Keep a database of all your interactions and what was said at the time, so that you can respond and go back to that company accordingly with hopefully more success in the future. You have to be in it for the long game with marketing, for example I sold a whole range of design to someone last week who had contacted me two years ago and it didn’t come to anything at that time, but I added them to a database and tried again, this time around it was a case of the right designs at the right time.
And finally, have you got any advice specific to the home decor market and how to design successfully for this industry?
I would say that hand painted or hand drawn designs are very popular at the moment as opposed to vector work. I’d also say that home decor is somewhat safer in terms of subject matter.

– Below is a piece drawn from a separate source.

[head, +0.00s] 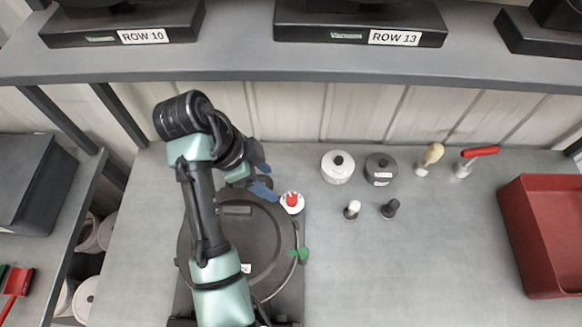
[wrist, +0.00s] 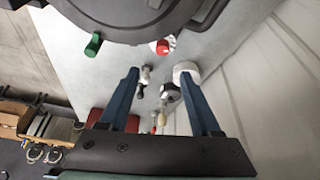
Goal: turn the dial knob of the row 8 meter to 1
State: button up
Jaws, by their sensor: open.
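A dark round meter (head: 285,235) sits on the bench, partly covered by my arm; its row label is not readable. A red dial knob (head: 292,199) on a white dial (head: 298,209) sits at its upper right edge. A green lever (head: 303,255) is on its right side. The wrist view shows the red knob (wrist: 162,47) and green lever (wrist: 93,44) at the top. My gripper (head: 265,180) is open and empty, its blue fingers just up and left of the knob and apart from it. The knob's setting cannot be read.
A white lidded pot (head: 338,172), a dark lidded pot (head: 380,175), two small knobbed pieces, a brush (head: 433,154) and a red-handled tool (head: 480,152) stand to the right. A red bin (head: 540,205) is at far right. A shelf (head: 240,65) with ROW 10 and ROW 13 meters runs behind.

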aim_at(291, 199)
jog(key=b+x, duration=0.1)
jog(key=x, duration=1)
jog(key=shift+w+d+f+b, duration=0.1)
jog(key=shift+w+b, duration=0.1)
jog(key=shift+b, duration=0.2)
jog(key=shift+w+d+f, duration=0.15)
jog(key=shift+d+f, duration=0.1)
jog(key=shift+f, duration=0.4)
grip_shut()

With fashion design your artwork can be bolder, because it will be worn and then put in a wardrobe at the end of the day, a home decor is going to be on view in someone’s home probably for at least a few years, so it needs to be much more liveable, something that a customer wouldn’t get sick of looking at quickly.
Also I would say that in home decor, there is still a wide range of products, so you need to design accordingly and don’t expect to sell the same designs on any all home decor products. Bedding designs can be more adventurous, with brighter background colours, whereas the same design might look over bearing on a wallpaper. Repeat designs are more likely to sell than placements as they can be used on wallpaper, bedding, fabric etc, where as a placement for bedding does limit you a little to that market.
It is really important to imagine your designs on the wall, floor, bed etc and ask yourself if you would buy it yourself for your own home, or if you can see any of your friends buying it. If your designs sell, your client will keep coming back for more, so with all aspects of textile design, it is essential to keep the end user in mind always.